Kelly Smith, director of First- and Second-Year Experience, invites you to continue to capitalize on this common intellectual experience by using the recordings of Bryan Stevenson’s presentations on our campus, “I encourage you to continue the important conversations around issues of inequality, mental health, racism and classism using the CRE as a resource. The CRE lays a common foundation for addressing relevant issues through sharing of information, different viewpoints and engaging our students in critical thinking.”

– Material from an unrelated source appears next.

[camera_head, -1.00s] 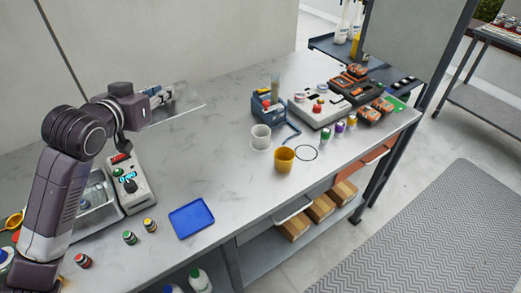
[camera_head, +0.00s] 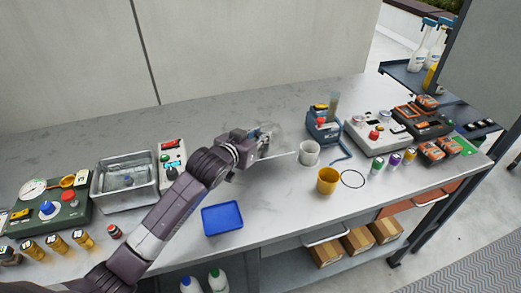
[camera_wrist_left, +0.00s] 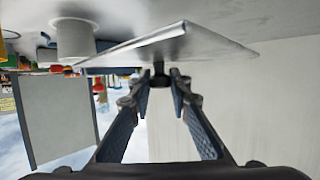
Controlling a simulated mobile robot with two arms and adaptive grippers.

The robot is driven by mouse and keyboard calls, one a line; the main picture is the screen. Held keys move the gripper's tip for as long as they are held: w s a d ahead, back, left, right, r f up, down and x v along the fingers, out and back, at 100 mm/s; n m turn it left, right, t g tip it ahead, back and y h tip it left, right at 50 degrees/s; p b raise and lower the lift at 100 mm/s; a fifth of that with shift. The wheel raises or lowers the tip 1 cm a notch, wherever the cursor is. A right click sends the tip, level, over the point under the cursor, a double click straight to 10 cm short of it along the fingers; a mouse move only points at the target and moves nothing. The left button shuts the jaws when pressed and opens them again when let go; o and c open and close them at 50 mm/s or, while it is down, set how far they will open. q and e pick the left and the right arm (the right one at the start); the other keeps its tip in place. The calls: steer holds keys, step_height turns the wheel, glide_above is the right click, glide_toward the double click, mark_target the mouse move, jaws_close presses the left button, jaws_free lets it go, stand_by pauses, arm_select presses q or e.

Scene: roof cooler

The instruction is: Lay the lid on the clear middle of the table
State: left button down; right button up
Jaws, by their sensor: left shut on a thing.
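The lid (camera_head: 282,158) is a thin clear, greyish sheet with a pale edge. My left gripper (camera_head: 264,140) is shut on its small dark knob; the left wrist view shows the fingers (camera_wrist_left: 160,80) closing on the knob beneath the lid (camera_wrist_left: 185,43) as pictured. In the head view the lid is over the middle of the table (camera_head: 265,210), just left of the white cup (camera_head: 309,153). Its gap to the table is hard to judge. The gripper hides part of it. My right gripper is in neither view.
A blue tray (camera_head: 222,218) lies in front of the lid. A yellow cup (camera_head: 328,181), a black ring and a blue tool holder (camera_head: 324,127) stand to the right.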

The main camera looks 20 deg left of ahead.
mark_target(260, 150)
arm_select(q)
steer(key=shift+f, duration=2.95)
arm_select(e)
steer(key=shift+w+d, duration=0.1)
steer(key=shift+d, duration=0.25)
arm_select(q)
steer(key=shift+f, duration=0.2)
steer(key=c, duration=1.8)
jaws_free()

Consider viewing (and/or sharing with others in the NIU community) all or parts of Bryan Stevenson’s 4:00 p.m. and/or 6:30 p.m. presentation to continue these important discussions inside or outside of the classroom. Using NIU employee or student IDs and passwords, the 4:00 p.m. presentation to UNIV 101/201 students can be accessed at https://hml.niu.edu/Play/4872. The 6:30 p.m. presentation to NIU faculty, staff, students and the greater community can be accessed at https://hml.niu.edu/Play/4824.
After the presentations, students were asked to complete the following sentence stems as an opportunity to reflect on their experience. They shared,
“I feel inspired to …
- find the way I can use my life to affect change.”
- do the right thing even if it’s the hard thing to do.”
- to do more than just hope something changes.“
- find a void in society that only I can fill.”
“I learned …
- [that] I enjoy seeing and hearing other’s views or ideas to broaden my own thinking.”
- how to value and respect others more, as well as myself.”
- people aren’t always what they seem.”
- that in order to change the world, we must be proximate to those in need.”
“I want to know more about …
- how to create change in my field.”
- how [I can] create a positive discussion about racism in this country.”
- what I can do to help resolve this issue.”
- opportunities to effect change.”
Stevenson’s visit was sponsored by the Provost’s Office, the College of Law and First- and Second-Year Experience, and is one of two other Diversity Dialogue events this fall.